The original sketch and maquette for the Hourglass had circular openings at each end – one so that visitors had to bend down to enter and the other high so it would be difficult to climb out. We decided that, to make it easier for people to experience the work and to be more consistent with Chinese tradition, the lower opening should be raised and the higher opening lowered. A similar step design is found in traditional Chinese homes and in Forbidden City buildings; it is meant to protect the home from dirt, insects and floods and prevent wealth from escaping, and it is bad luck not to have one. Legend has it that because Emperor Pu Yi was very young and wanted to ride his bicycle freely, officials decided to remove the doorstep from one of his homes, and there went the empire.

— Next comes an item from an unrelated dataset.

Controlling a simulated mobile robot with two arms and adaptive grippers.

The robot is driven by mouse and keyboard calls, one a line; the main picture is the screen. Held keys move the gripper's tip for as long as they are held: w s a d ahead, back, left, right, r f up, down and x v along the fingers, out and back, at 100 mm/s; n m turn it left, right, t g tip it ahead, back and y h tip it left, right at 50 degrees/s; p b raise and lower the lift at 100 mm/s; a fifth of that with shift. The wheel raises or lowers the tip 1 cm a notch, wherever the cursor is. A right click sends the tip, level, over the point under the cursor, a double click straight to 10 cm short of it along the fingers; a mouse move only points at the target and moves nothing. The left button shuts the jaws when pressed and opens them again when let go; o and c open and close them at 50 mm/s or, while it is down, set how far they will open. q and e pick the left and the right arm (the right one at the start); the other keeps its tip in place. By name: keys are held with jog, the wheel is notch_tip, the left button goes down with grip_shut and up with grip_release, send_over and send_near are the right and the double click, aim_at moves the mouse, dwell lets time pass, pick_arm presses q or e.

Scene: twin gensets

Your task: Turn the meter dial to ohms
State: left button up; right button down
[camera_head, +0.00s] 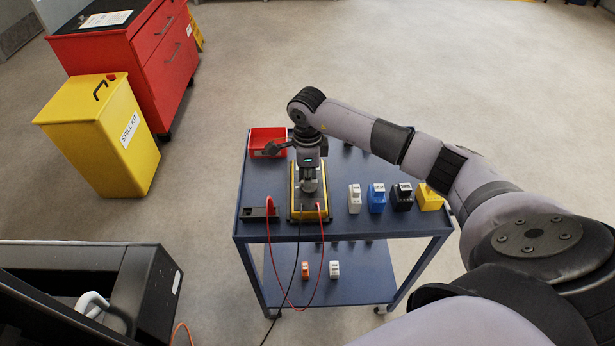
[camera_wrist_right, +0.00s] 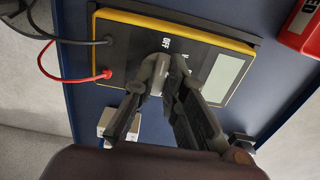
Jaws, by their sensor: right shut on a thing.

This work reminds me of Michelangelo’s Sistine Chapel: although abstract, it deals with heaven and hell, dreams and reality, chaos and peace. On the large outside walls, the shape of an hour-glass is depicted with elongated, distorted and oversized human figures floating within it, the exaggerated facial expression sometimes having a sexual appearance. At the centre of both walls, happy (or as Dutta says, “ignorant”) people are sitting on top and desperate, crying figures at the bottom, in heaven or hell.
The inside, from afar, looks calm and dreamy, yet as one gets close, faces with chaotic expressions abound. The cool blue colour misleads the viewer because one is entering a disaster zone, strikingly similar to the dire situations of those who perished in the Chengdu earthquake, or the Fukushima Daiichi nuclear disaster, or the overwhelming scenes from the Indian Ocean earthquake and tsunami. Everything looks beautiful, but nothing is real: it is all MAYA.
Dutta’s temporary work is of no less importance. It deals with the impermanence of life and the memories left behind. It was 11.5 feet high and 44 feet long, and was created from wood and wet clay. To create this work, three large walls were constructed and fixed together and two tons of clay were needed. We worked with a large studio that creates enlargements for contemporary Chinese artists, to create a formulated golden-colour clay with the consistency required by the artist.
The centre wall depicts two human figures in the foetal position surrounded by circular waves. The wall on the left featured a bicycle and drawn figures riding it and a large female figure at the other end. On the right-side wall, the artist depicted a female figure balancing on a floating chair with a large broomstick on her shoulders carrying clothes, and on top were human legs stepping on it and to the right a large imposing male figure. This work was created on the afternoon and evening before the opening, working until 3am to avoid the hot temperatures and beating sun, and was completed with Dutta’s performance the next day. In her performance, she took the wet clay and covered the empty spaces and hung some wet clay-covered clothes on the broomstick, finally climbing on to the wall and becoming one with the work. “From clay we come and clay we become,” was her mantra.
This temporary work only lasted one day; even during the performance, the clay had dried and was falling off the wall. By morning the following day, everything had fallen except the bicycle on the left, the two figures in the centre and the assemblage on the right. This work is a life-cycle, only memories remain.
In addition, the exhibition showcases Brick Coffin, Self-Portraits, Life-Line, A-Mazing, Wrest in Peace, Everything Ends and Everything Matters, A Matter of Moment, and Knitting Memoirs. At their core, these works also stem from Dutta confronting the emotionally charged issues that matter in life.
The sculpture Hourglass is now part of the Dame Jillian Sackler International Artists Exhibition Program Collection at the Arthur M Sackler Museum of Art and Archaeology at Peking University.
Hourglass will be featured in the 6th Beijing International Art Biennale, scheduled for autumn 2015.